-- START Given material --

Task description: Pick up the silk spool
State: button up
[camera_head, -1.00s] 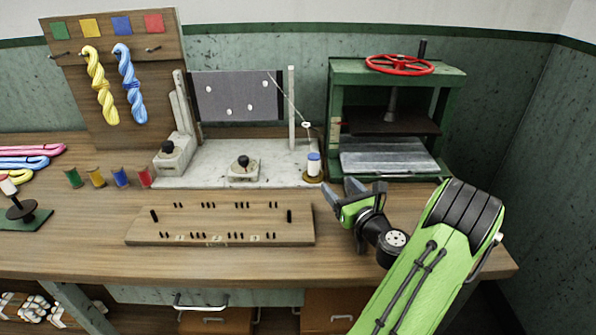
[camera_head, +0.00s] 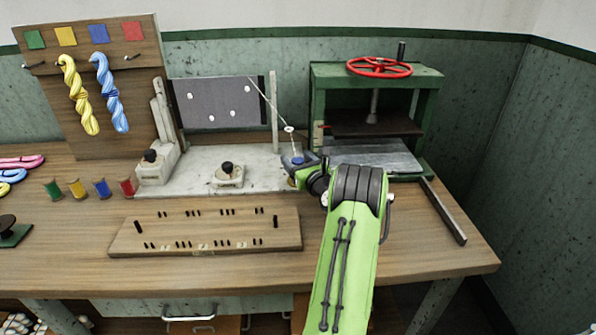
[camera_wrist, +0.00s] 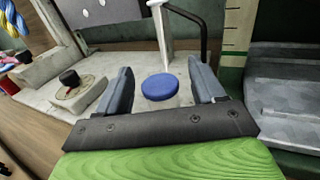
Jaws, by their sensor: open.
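The silk spool (camera_wrist: 160,87) shows its round blue top in the wrist view, between the two fingers of my gripper (camera_wrist: 160,88). In the head view the blue top of the spool (camera_head: 297,161) shows beside my gripper (camera_head: 302,166), at the right end of the pale slab. The gripper is open, with a finger on each side of the spool and visible gaps in the wrist view. The spool's lower part is hidden by the gripper.
A green press with a red handwheel (camera_head: 379,67) stands just right. A thin pale post (camera_head: 274,112) and a thread guide stand behind. A pegged wooden board (camera_head: 205,230) lies in front left. Small coloured spools (camera_head: 101,188) stand further left.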

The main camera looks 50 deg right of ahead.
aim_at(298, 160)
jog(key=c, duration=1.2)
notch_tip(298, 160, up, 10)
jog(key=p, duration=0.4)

-- END Given material --

- _Exercise brief_:
Extract the full listing exactly, with the pictures left out.

- _Answer to the task_:
Task description: Pick up the silk spool
State: button up
[camera_head, -1.00s] 
[camera_head, +0.00s] 
[camera_wrist, +0.00s] 
Jaws, by their sensor: open.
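The silk spool (camera_wrist: 160,87) shows its round blue top in the wrist view, between the two fingers of my gripper (camera_wrist: 160,88). In the head view the blue top of the spool (camera_head: 297,161) shows beside my gripper (camera_head: 302,166), at the right end of the pale slab. The gripper is open, with a finger on each side of the spool and visible gaps in the wrist view. The spool's lower part is hidden by the gripper.
A green press with a red handwheel (camera_head: 379,67) stands just right. A thin pale post (camera_head: 274,112) and a thread guide stand behind. A pegged wooden board (camera_head: 205,230) lies in front left. Small coloured spools (camera_head: 101,188) stand further left.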

The main camera looks 50 deg right of ahead.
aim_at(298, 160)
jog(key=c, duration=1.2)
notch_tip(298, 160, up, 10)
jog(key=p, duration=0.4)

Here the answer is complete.